8 of 176 comments (clear)

  1. Fix it the right way by Anonymous Coward · · Score: 5, Insightful

    Why isn't it fixed the right way? If the use of Social Security numbers by non-government agencies was ended then much of this would fix itself. Each company would likely pick a different number/id for each individual and it would partition the information. Then, stealing a single number wouldn't give you access to an entire individual.

    1. Re:Fix it the right way by nasor · · Score: 5, Insightful

      A much better solution would be for companies to simply stop pretending that knowing a social security number somehow magically proves that you are who you claim to be.

  2. Re:A little late isn't it? by mr_matticus · · Score: 5, Insightful

    A few horses are out of the barn, but that doesn't mean someone shouldn't close the gate to keep the rest in.

  3. Won't Stop Hackers, Might Scare Hackees by gbulmash · · Score: 5, Interesting

    I think the more important aspect is the increased penalties for willfully concealing a security breach. Increasing criminal penalties is of varying value. One of the reasons criminals commit crimes is because they think they won't get caught, so whether they risk 2 years in jail or 4 isn't going to matter that much to them.
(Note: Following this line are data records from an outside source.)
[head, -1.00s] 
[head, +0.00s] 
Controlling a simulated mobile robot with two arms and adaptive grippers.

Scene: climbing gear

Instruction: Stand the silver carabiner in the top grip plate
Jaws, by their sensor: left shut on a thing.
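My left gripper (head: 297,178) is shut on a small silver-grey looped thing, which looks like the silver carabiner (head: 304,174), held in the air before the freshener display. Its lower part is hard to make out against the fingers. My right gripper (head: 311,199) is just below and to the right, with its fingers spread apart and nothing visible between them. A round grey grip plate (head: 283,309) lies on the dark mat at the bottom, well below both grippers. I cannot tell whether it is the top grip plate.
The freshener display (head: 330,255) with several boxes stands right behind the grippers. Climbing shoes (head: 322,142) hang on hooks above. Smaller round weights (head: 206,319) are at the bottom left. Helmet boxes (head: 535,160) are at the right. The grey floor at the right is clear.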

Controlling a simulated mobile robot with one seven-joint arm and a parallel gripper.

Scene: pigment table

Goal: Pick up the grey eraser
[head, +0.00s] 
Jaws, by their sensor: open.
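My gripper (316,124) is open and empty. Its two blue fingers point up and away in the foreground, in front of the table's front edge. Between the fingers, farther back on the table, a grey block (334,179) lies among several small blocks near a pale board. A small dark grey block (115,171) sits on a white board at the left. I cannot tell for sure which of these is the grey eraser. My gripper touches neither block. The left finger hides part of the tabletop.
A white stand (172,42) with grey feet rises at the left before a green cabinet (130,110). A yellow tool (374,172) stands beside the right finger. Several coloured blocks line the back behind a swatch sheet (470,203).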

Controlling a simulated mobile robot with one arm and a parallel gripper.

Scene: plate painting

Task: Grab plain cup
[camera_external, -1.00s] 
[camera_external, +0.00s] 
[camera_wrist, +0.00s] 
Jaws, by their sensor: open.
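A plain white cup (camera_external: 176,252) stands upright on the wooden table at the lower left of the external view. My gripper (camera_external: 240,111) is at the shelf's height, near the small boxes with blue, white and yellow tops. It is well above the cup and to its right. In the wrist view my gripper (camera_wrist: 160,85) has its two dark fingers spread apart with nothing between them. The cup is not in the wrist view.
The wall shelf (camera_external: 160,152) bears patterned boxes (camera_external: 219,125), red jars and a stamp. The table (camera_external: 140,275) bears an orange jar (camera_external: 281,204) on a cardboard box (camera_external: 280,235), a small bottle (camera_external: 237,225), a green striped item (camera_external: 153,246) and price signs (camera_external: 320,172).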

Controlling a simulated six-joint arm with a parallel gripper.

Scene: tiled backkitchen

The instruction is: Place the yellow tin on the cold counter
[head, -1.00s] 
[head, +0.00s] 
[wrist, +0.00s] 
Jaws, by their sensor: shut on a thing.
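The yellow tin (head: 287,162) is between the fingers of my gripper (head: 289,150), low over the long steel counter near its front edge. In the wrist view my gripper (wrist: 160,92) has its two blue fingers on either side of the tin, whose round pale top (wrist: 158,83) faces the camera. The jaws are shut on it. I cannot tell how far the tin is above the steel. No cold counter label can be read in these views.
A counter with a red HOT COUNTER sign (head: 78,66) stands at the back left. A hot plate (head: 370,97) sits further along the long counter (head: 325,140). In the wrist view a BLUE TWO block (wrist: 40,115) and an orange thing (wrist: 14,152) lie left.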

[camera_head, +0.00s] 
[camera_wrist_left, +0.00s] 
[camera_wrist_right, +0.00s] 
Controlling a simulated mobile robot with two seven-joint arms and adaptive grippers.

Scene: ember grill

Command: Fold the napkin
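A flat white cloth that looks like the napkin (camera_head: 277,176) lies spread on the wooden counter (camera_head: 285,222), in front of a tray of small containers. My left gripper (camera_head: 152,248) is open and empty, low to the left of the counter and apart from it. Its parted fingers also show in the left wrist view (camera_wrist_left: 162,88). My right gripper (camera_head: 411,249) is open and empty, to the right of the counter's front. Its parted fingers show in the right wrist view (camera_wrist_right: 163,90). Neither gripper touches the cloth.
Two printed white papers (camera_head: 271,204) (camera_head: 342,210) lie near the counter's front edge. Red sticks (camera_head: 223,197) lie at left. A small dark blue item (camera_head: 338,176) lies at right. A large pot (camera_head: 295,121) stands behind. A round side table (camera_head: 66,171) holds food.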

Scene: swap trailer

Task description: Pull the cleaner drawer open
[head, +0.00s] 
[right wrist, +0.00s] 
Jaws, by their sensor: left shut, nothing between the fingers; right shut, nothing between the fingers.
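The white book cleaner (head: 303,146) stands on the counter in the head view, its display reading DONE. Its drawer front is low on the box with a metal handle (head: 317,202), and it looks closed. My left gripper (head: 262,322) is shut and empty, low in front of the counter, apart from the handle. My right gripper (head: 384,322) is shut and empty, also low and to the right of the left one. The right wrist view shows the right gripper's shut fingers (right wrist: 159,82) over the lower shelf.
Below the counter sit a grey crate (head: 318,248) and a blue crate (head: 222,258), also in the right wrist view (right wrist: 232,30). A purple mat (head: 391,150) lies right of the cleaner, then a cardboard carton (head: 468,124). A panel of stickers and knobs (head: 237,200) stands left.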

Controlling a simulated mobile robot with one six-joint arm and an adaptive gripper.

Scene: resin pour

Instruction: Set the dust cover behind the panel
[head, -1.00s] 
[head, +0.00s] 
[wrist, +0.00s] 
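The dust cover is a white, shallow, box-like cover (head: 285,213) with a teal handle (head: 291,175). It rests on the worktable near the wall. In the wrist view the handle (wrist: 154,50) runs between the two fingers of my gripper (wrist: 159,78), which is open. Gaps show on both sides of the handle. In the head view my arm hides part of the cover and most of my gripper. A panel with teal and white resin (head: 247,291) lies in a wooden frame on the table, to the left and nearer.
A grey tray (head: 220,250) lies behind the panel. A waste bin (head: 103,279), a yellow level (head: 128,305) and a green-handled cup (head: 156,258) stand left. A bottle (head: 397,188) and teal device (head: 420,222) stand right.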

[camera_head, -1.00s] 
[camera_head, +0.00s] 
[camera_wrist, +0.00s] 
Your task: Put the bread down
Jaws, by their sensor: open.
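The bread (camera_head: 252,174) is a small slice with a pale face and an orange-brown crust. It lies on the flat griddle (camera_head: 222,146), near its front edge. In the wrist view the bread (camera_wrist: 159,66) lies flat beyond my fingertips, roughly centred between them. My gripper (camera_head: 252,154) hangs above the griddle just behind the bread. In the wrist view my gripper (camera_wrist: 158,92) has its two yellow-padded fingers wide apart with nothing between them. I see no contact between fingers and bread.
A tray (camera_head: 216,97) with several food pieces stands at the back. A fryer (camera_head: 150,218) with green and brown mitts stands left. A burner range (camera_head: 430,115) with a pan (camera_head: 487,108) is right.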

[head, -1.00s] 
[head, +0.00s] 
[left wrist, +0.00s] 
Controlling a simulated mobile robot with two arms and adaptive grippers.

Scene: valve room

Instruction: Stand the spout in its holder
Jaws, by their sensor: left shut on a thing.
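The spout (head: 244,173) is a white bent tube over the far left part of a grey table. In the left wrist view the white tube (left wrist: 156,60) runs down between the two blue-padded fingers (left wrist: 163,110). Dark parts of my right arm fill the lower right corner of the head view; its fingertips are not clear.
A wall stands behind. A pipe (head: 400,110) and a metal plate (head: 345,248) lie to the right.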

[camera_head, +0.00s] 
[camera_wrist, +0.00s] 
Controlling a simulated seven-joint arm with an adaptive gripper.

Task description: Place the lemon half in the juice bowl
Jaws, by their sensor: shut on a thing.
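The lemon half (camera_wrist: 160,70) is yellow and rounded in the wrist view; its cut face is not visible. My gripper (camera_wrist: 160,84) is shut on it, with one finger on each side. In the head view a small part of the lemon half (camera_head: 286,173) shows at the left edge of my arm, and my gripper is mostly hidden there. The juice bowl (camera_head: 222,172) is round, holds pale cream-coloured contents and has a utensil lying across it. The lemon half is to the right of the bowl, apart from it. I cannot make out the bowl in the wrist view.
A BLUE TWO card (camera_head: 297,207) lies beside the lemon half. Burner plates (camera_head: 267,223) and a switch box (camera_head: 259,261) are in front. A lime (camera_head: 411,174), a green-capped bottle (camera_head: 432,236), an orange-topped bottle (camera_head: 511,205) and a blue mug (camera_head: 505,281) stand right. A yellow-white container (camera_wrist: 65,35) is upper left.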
    But increasing penalties for willfully covering up a data breach may have more effect. As we've seen, bigger breaches cannot be kept secret for long. There are too many ways for them to be ferreted out. Furthermore, the people who would be in a position to conceal a data breach are often people who are more afraid of jail than those who willfully commit crimes like identity theft.

    Of course, what I'd really like to see is a death penalty for spammers.

    - Greg

  4. Make It Cost Prohibitive To Store Too Much PD by Anonymous Coward · · Score: 5, Interesting

    A fundemental personal privacy/personal data concept that should be the basis of all laws governing how businesses and governments handle and are responsible for personal data should be liability for PD loss/leakage is directly proportional to the amount of PD per individual.

    For example, your company leaks:

    1) Addresses
    2) SSN
    3) Email addresses

    That will give you three times the liability of a company that leaks:

    1) Address

    Make it financially worthwhile for companies to store the absolute minimum PD necessary to operate their business and to create the incentive to delete all unnecessary data at the earliest opportunity.

    With storage so cheap and the liability for companies or governments essentially divorced from the actual damage done to personal privacy breaches there is absolutely no reason for any company to store every bit of PD about you on their(insecure) systems.

  5. Enforcement, not new laws by imag0 · · Score: 5, Insightful

    I happen to deal with a lot of regulated information (PHI with HIPPA, PCI in some environments as well). One thing that always astonishes me is not that security breaches happen (we're human, things happen), but that there is little to no reported repercussions from those losses.

    It's one thing to have a security breach, but it's another one just to announce it, issue new cards to everyone and keep on working like nothing happened.

    I think the best thing would be that the gov steps up to the plate and actually *enforce* the current laws and not spend our time and taxpayer money to create a new raft of laws that will end up never getting enforced in the first place.

    Cheers,

    imag0

  6. Re:wait a minute, I'm confused by gbulmash · · Score: 5, Insightful

    Isn't this the Republicans domain, increasing privacy?

    Are you being sarcastic?

    The Republicans have always positioned themselves as champions of law and order, and their favorite tool for it is intelligence gathering. Things like the Patriot Act as well as the warrantless wiretapping controversy just prove that out.

    Both parties like to pick and choose which civil liberties they defend and which ones they attack in the name of fighting crime. While the Republicans are big on intelligence gathering at the expense of our right to privacy, the Democrats are big on gun control at the expense of our right to bear arms.

  7. A few horses are but OMG Ponies!!! by Anonymous Coward · · Score: 5, Informative

    This doesn't do a lot for privacy. It still permits widespread snooping, selling of information by commercial entities, etc.

    It does nothing for example to the recent FBI snooping case:
    http://yro.slashdot.org/article.pl?sid=07/01/30/15 8227

    Where the FBI has been found to capturing all an ISP's traffic, then filtering as needed to match the warrants they had. (The argument for that is bogus, if the FBI can do the filtering then the ISP could do the filtering. It's some sort of game to remove the 'minimization' requirement for search warrants.)

    Nothing to stop logging of everything you do. Nothing to stop AOL or Google collecting search information, which as we found can be used to identify individuals:
    http://news.com.com/2100-1030_3-6102793.html

    The gate isn't closed, they're proposing to part close it. Better than nothing, but only a little better.